● **EXERCISE AIM**
Lift out, unaltered, the lines of the material below between the line holding "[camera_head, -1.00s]" and the line holding "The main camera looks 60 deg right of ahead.", counting both.

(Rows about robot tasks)
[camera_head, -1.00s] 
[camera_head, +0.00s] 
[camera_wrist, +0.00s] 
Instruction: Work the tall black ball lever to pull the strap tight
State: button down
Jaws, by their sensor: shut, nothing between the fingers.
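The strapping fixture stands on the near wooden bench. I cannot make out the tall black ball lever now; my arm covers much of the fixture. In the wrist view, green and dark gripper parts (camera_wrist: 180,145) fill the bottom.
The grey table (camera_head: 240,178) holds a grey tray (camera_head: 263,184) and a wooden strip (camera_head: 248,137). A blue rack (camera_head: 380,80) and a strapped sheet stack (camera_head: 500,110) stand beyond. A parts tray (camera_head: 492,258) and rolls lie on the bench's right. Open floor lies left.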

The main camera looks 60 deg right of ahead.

* * *

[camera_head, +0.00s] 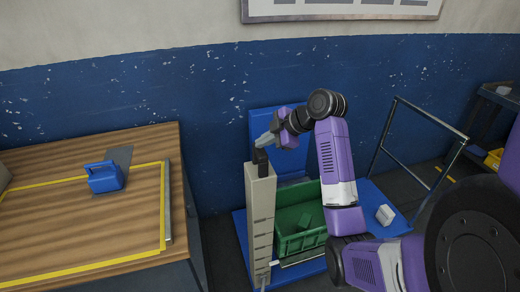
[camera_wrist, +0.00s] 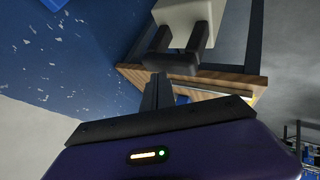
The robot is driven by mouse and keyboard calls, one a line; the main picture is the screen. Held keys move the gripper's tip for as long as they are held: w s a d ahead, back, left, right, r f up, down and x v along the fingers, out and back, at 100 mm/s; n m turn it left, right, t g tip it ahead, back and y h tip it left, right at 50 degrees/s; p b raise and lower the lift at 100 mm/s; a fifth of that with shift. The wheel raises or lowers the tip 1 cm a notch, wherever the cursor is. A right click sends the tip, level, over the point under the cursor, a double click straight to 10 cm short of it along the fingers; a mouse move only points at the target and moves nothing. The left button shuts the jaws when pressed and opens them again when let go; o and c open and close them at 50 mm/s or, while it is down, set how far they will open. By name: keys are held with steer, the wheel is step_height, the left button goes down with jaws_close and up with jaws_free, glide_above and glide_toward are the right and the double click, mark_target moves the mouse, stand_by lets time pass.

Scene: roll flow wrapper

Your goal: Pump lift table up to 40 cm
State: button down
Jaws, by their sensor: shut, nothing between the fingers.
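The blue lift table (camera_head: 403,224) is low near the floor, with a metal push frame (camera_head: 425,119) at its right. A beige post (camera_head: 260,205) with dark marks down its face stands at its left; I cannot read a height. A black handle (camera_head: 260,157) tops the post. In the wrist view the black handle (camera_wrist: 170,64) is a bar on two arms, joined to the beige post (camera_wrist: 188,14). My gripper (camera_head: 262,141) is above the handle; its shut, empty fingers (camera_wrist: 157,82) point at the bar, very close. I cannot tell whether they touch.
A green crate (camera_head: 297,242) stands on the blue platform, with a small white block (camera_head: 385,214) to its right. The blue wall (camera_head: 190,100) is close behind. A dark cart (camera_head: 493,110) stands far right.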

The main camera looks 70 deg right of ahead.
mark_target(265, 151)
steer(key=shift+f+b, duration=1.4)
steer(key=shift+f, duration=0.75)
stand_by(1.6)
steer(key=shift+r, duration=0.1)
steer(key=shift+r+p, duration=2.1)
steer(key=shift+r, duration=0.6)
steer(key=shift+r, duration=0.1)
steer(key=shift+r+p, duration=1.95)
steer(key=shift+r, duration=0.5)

● **WRITTEN RESPONSE**
[camera_head, -1.00s] 
[camera_head, +0.00s] 
[camera_wrist, +0.00s] 
Instruction: Work the tall black ball lever to pull the strap tight
State: button down
Jaws, by their sensor: shut, nothing between the fingers.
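The strapping fixture stands on the near wooden bench. I cannot make out the tall black ball lever now; my arm covers much of the fixture. In the wrist view, green and dark gripper parts (camera_wrist: 180,145) fill the bottom.
The grey table (camera_head: 240,178) holds a grey tray (camera_head: 263,184) and a wooden strip (camera_head: 248,137). A blue rack (camera_head: 380,80) and a strapped sheet stack (camera_head: 500,110) stand beyond. A parts tray (camera_head: 492,258) and rolls lie on the bench's right. Open floor lies left.

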The main camera looks 60 deg right of ahead.

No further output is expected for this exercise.